Problem description: Only the lines from the one holding "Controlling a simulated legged" through the one holding "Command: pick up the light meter" are to be retyped, exactly as they appear, with both boundary lines included.

Extracted records:
※ ※ ※

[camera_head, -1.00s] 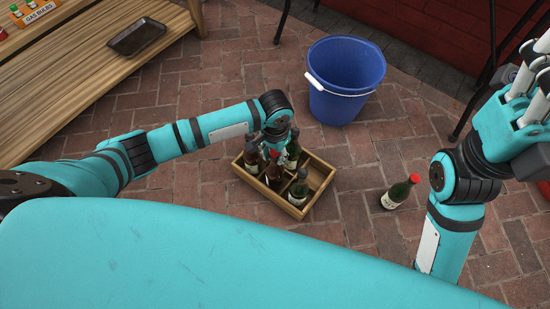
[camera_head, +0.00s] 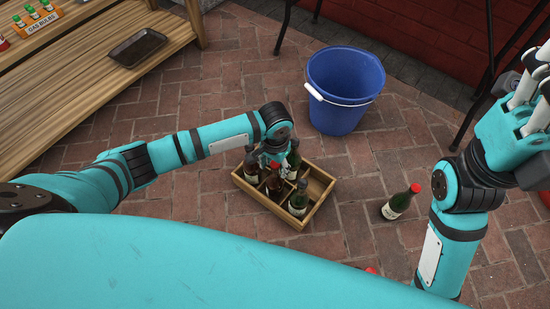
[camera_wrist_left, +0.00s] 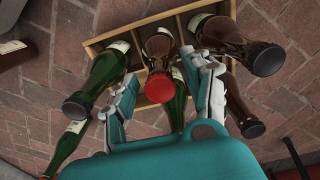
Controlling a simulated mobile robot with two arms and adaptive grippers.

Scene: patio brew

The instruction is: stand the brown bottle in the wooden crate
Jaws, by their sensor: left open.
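The wooden crate (camera_head: 306,222) stands on the brick floor and holds several bottles. The brown bottle (camera_head: 273,188) with a red cap is in it, appearing upright in a compartment. In the left wrist view the brown bottle (camera_wrist_left: 160,45) has its red cap between the fingers. My left gripper (camera_head: 276,162) is open over the crate, its fingers (camera_wrist_left: 160,88) apart on either side of that cap. It hides part of the crate in the head view. My right gripper (camera_head: 522,100) is raised at the right edge, its fingertips partly cut off.
A wooden shelf (camera_head: 95,85) with a dark tray (camera_head: 137,47) is at left. A red tip (camera_head: 370,269) shows at my body's edge.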

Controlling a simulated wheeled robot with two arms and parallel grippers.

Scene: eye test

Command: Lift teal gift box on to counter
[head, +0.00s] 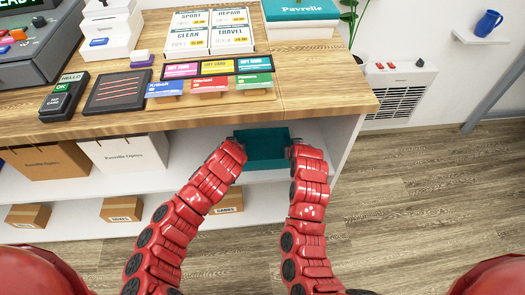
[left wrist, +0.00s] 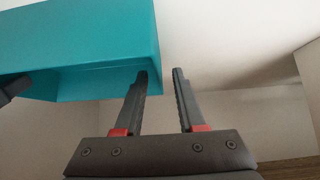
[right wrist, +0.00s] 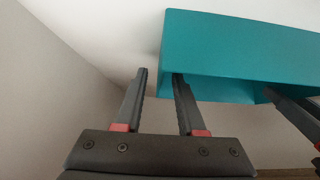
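A teal gift box (head: 266,146) is at the right end of the shelf space under the counter (head: 320,88). I cannot tell whether it rests on the shelf. My left gripper (head: 238,143) is at its left side and my right gripper (head: 293,147) at its right side. In the left wrist view, the box (left wrist: 85,35) is at upper left; the left fingers (left wrist: 160,72) are apart, one overlapping the box's edge, one outside. In the right wrist view, the box (right wrist: 245,50) is at upper right; the right fingers (right wrist: 160,74) are likewise apart. Contact is unclear.
The counter's front right is clear. Behind it stand price signs (head: 210,30), a gift card rack (head: 212,72) and another teal box (head: 298,12) marked Pavrelle. A card reader (head: 64,97) is at left.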

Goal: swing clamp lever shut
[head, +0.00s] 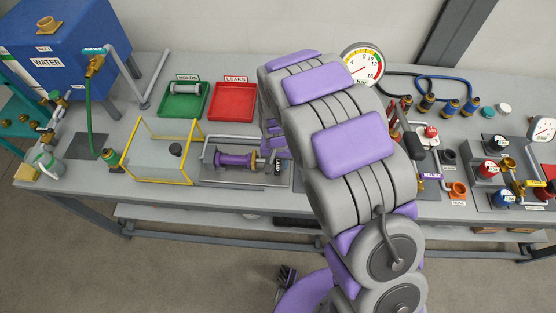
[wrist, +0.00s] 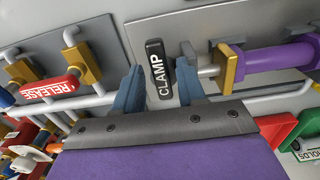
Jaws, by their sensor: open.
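The clamp lever (wrist: 158,73), black with a white CLAMP label, stands between the two fingers of my gripper (wrist: 160,82) in the wrist view. The fingers are open, one on each side of the lever, with a gap visible on both sides. In the head view my gripper (head: 273,140) is at the right end of the clamp fixture, partly hidden by my arm. The purple spool-shaped piece (head: 235,160) lies in the fixture; in the wrist view the purple piece (wrist: 275,57) is right of the lever, with a brass flange and a grey rod end facing it.
A red RELEASE handle (wrist: 52,89) is left of my gripper in the wrist view. In the head view, a yellow-framed guard (head: 160,150) stands left of the fixture. The green HOLDS tray (head: 184,103) and red LEAKS tray (head: 232,101) lie behind. A pressure gauge (head: 362,64) stands behind my arm.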

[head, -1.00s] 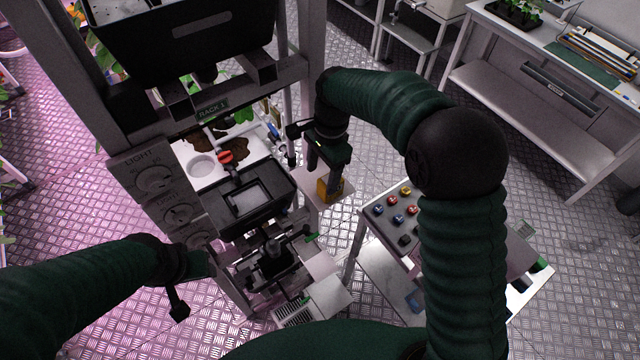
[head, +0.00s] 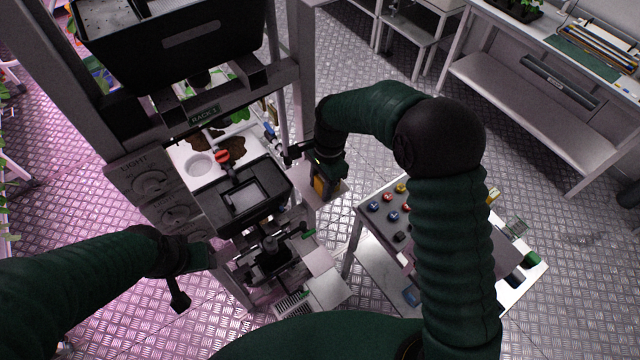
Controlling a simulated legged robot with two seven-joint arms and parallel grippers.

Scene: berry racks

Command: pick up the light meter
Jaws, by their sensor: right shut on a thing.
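The light meter appears to be the small yellow and dark device (head: 319,187) on a small pale shelf (head: 334,193) at the right side of the rack. My right gripper (head: 322,178) reaches down over it from above and is shut on it; the fingers and wrist hide much of it. I cannot tell whether it still touches the shelf. My left gripper (head: 190,280) hangs at the lower left, in front of the rack and away from the meter.
A button panel (head: 392,208) on a small cart is close on the right. A workbench (head: 535,105) stands at the upper right, with open metal floor between.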

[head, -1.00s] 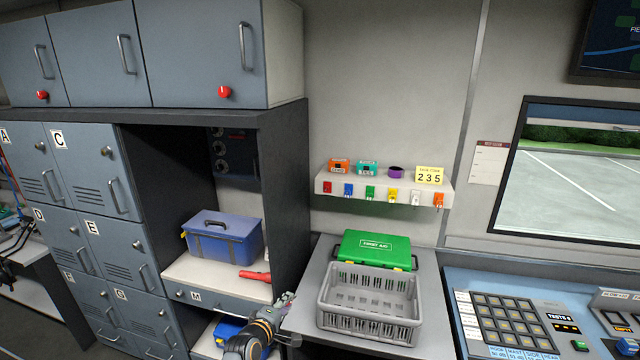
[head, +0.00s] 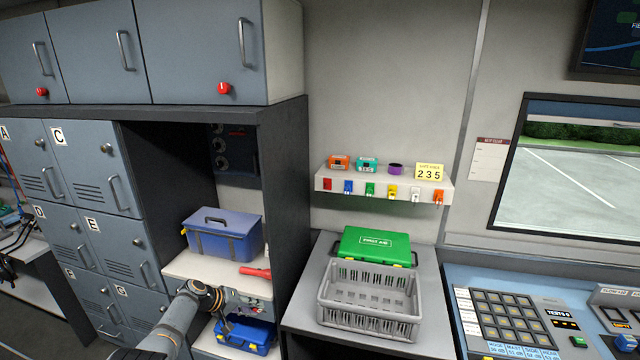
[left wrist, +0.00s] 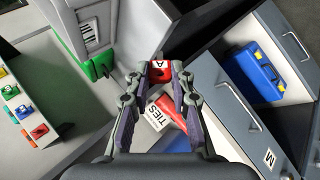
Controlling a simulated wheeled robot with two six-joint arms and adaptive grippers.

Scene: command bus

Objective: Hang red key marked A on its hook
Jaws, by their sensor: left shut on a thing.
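The red key tag marked A (left wrist: 158,72) is between the fingertips of my left gripper (left wrist: 158,80) in the left wrist view. The gripper is shut on it. In the head view my left gripper (head: 250,302) is in front of the drawer strip below the cabinet's middle shelf; the key is too small to make out there. The hook rail (head: 318,181) is on the wall, up and to the right of the gripper. A red marker (head: 327,184) is at its left end, with several differently coloured items to the right. My right gripper is not in view.
A grey crate (head: 368,322) and a green first aid case (head: 375,243) occupy the side table below the rail. A blue toolbox (head: 222,236) and a red object (head: 255,273) are on the shelf; another blue case (head: 247,337) is below. The cabinet side wall stands between shelf and table.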

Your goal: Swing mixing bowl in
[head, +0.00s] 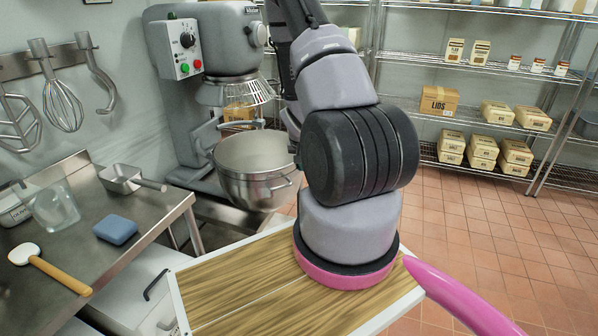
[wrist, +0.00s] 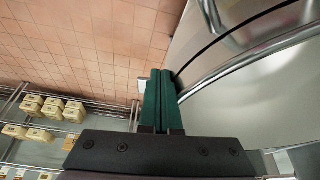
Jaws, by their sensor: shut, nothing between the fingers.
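The steel mixing bowl (head: 247,187) hangs at the front of the grey stand mixer (head: 222,45), below and slightly right of its wire guard (head: 236,92). A handle shows on the bowl's outer side. In the wrist view the bowl's curved shiny wall (wrist: 255,95) fills the right side. My gripper's green fingers (wrist: 160,73) are shut together and empty, right beside this wall. Whether they touch it I cannot tell. In the head view my arm hides the gripper and covers the area just right of the bowl.
A steel table (head: 150,205) with a blue sponge (head: 116,229), a scoop and a spatula stands at the left. Wire shelves (head: 490,65) with boxes line the back right. The tiled floor (head: 480,225) at the right is clear.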

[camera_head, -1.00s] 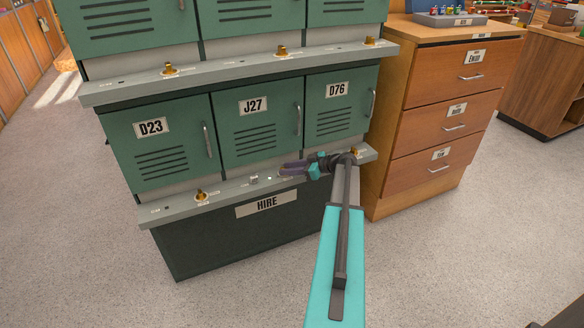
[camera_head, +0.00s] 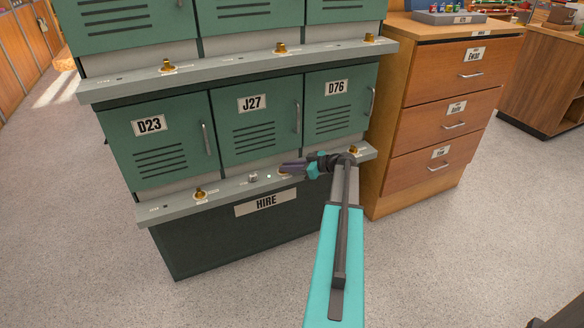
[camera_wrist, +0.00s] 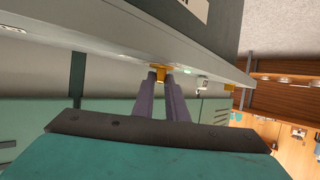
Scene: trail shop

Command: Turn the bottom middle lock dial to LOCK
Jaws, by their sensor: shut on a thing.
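The bottom middle locker is the green J27 door (camera_head: 250,125), which is closed. My gripper (camera_wrist: 162,78) has both purple fingers closed on this dial. In the head view my gripper (camera_head: 284,168) reaches the ledge from the right and covers most of the dial. The dial's pointer and its marks are too small or hidden to read. A small light spot (camera_head: 268,177) shows on the ledge just left of the fingers.
Brass dials stand on the same ledge at left (camera_head: 200,194) and right (camera_head: 354,151). A small silver knob (camera_head: 253,178) is left of my gripper. A wooden drawer cabinet (camera_head: 445,100) stands to the right. The floor in front is clear.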

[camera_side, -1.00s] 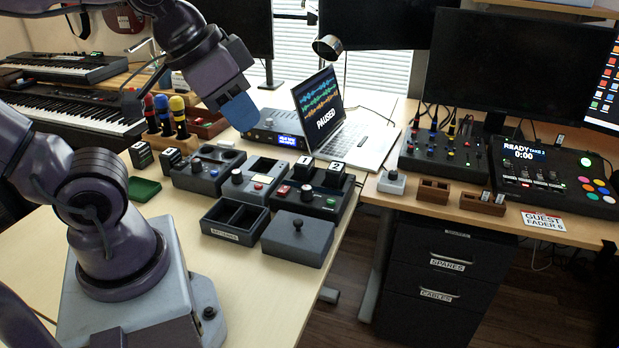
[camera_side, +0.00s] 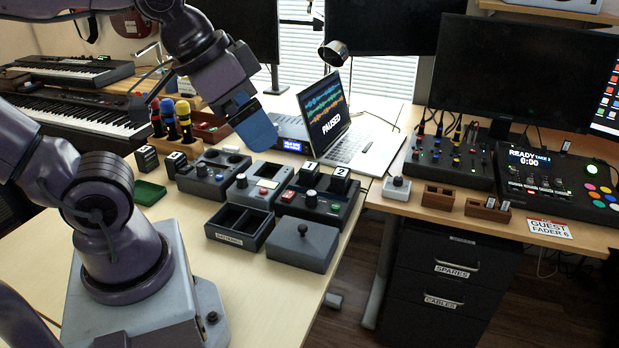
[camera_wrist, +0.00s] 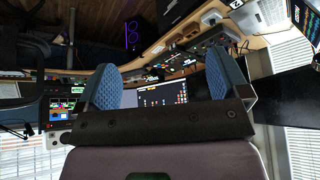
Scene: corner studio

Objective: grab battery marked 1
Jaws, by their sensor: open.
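The battery marked 1 (camera_side: 310,174) is a dark block with a white number label on top. It stands upright in a dark unit (camera_side: 322,200) with a knob and red and green buttons, left of a like battery marked 2 (camera_side: 339,183). My gripper (camera_side: 248,121) with blue finger pads hangs in the air, up and left of the battery in the side view, apart from it and holding nothing. In the wrist view its two blue fingers (camera_wrist: 163,85) are wide apart with nothing between them. I cannot make out the battery marked 1 in the wrist view.
Two more labelled blocks (camera_side: 162,160) stand at the left beside a green tray (camera_side: 148,193). An open two-part box (camera_side: 239,228) and a knobbed box (camera_side: 302,245) are at the bench front. A laptop (camera_side: 366,145) is behind. The bench's front left is clear.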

※ ※ ※

Exercise response:
Controlling a simulated legged robot with two seven-joint arms and parallel grippers.

Scene: berry racks

Command: pick up the light meter

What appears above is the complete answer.